- By Marc Lynch
Marc Lynch is associate professor of political science and international affairs at George Washington University, where he is the director of the Institute for Middle East Studies and of the Project on Middle East Political Science. He is also a non-resident senior fellow at the Center for a New American Security. He is the author of The Arab Uprising (March 2012, PublicAffairs).
He publishes frequently on the politics of the Middle East, with a particular focus on the Arab media and information technology, Iraq, Jordan, Egypt, and Islamist movements.
Over the last few days there has been a cascade of politicians and analysts jumping on the bandwagon of arming the Free Syrian Army, from John McCain and Elliott Abrams to FP‘s Daniel Drezner. It’s easy to understand why. The failure of the U.N. Security Council has blocked diplomatic efforts to achieve a political transition and has triggered a clear escalation in violence by Bashar al-Assad’s regime. With the horrifying images of the dead and wounded in Homs and elsewhere, many people want to do something to stop the atrocities. But almost everyone who looks carefully at options for military intervention, however, quickly realizes how daunting such an operation would actually be with neither airstrikes nor safe areas likely to succeed and nobody (thankfully) willing to admit to contemplating boots on the ground.
As I expected a few weeks ago, arming the Free Syrian Army has therefore emerged as an attractive option to many. Advocates of arming the FSA argue that providing the internal Syrian opposition forces with advanced weapons, communications, and other support would even the military balance and give them a fighting chance against the Assad regime. It would give them the means to defend their cities and protect the population from security forces. It might allow them to take the fight to Assad and hasten the fall of his regime. Many Syrians on the ground are asking for such assistance. And it would do all this without the risks and costs of Western military intervention.
I have said many times that this is where I think Syria is going, whether or not the United States makes a decision to join the game (thus far, reportedly, it has not, but presumably the option is being debated).

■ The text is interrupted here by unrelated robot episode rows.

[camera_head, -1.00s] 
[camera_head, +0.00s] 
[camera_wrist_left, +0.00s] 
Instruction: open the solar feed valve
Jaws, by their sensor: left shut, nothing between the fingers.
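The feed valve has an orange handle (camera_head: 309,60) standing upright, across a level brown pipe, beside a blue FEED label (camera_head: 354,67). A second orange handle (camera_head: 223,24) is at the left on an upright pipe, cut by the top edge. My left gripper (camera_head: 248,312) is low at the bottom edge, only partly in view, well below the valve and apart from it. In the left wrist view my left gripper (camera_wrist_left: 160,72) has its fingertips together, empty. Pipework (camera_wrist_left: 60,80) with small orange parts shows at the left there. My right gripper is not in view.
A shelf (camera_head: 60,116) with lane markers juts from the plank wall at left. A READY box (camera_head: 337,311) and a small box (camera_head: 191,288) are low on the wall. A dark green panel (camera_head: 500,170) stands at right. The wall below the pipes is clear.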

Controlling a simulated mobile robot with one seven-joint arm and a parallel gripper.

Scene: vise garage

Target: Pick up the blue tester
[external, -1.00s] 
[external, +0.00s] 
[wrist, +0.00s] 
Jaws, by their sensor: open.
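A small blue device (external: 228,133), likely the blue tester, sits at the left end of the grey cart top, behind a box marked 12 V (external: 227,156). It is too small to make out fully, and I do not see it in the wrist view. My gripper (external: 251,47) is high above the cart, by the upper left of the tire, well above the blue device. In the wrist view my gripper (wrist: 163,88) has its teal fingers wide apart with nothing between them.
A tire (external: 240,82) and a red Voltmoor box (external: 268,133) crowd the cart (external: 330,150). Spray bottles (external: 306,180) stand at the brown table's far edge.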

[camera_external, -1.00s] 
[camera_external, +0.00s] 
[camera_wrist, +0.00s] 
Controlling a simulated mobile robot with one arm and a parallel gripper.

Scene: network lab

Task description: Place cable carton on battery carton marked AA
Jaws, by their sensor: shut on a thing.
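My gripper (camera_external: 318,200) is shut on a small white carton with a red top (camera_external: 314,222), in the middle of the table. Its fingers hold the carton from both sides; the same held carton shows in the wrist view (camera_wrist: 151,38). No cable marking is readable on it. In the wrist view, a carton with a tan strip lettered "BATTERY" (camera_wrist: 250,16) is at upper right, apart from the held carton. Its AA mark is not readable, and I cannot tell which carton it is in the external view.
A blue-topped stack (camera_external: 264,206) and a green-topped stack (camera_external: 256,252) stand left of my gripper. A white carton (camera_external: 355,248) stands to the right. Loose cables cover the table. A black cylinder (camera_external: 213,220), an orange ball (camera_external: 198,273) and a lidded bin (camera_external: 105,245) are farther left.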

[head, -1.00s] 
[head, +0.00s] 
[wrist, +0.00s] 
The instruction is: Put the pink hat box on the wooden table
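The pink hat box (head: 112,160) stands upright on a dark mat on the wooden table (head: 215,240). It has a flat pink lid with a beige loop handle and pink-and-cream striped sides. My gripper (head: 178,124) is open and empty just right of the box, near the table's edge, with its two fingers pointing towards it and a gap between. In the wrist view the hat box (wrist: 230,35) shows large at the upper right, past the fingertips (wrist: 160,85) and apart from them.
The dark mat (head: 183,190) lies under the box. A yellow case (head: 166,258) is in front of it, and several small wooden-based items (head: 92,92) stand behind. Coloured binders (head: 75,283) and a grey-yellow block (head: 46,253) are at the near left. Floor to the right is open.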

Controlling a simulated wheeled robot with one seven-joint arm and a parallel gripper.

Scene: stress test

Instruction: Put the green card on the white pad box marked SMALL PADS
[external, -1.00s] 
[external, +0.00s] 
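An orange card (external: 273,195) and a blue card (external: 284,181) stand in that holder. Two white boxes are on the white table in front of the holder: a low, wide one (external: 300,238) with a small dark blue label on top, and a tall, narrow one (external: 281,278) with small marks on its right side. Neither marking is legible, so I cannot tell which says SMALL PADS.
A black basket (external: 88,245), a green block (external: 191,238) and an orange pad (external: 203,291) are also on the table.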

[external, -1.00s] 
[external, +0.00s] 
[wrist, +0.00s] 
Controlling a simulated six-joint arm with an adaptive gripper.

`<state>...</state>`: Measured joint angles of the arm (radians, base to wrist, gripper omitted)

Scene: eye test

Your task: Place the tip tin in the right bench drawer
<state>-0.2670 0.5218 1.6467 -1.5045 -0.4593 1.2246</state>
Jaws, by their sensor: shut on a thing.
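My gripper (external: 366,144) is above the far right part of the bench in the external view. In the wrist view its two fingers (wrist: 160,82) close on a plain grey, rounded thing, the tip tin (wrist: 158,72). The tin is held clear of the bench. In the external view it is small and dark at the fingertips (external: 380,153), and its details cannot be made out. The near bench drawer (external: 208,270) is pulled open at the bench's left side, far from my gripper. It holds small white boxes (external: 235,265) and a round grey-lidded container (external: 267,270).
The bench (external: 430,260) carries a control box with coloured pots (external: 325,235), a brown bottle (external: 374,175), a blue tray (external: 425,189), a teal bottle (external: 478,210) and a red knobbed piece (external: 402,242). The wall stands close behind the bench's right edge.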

I want to find ways to help the Syrian people too, badly. And I can fully understand why this looks like an attractive option. But people need to think far more carefully about the implications of funneling weapons to the Free Syrian Army before leaping into such a policy. Here are some of the questions that need to be asked.
First, who exactly would be armed? The perennial, deep problem of the Syrian opposition is that it remains fragmented, disorganized, and highly localized. This has not changed. The "Free Syrian Army" remains something of a fiction, a convenient mailbox for a diverse, unorganized collection of local fighting groups. Those groups have been trying to coordinate more effectively, no doubt, but they remain deeply divided. For all their protestations of solidarity, the Syrian National Council and the FSA show few signs of working well together, while repeated splits and conflicts have emerged in the media within the FSA. So to whom would these weapons be provided, exactly? I expect that what will happen is that foreign powers will rush to arm their own allies and proxies (or are already doing so); which ones are the United States meant to choose? While claims about the role of Salafi jihadists in the armed opposition are likely exaggerated, the reality is that we know very little about the identities, aspirations, or networks of the people who would be armed.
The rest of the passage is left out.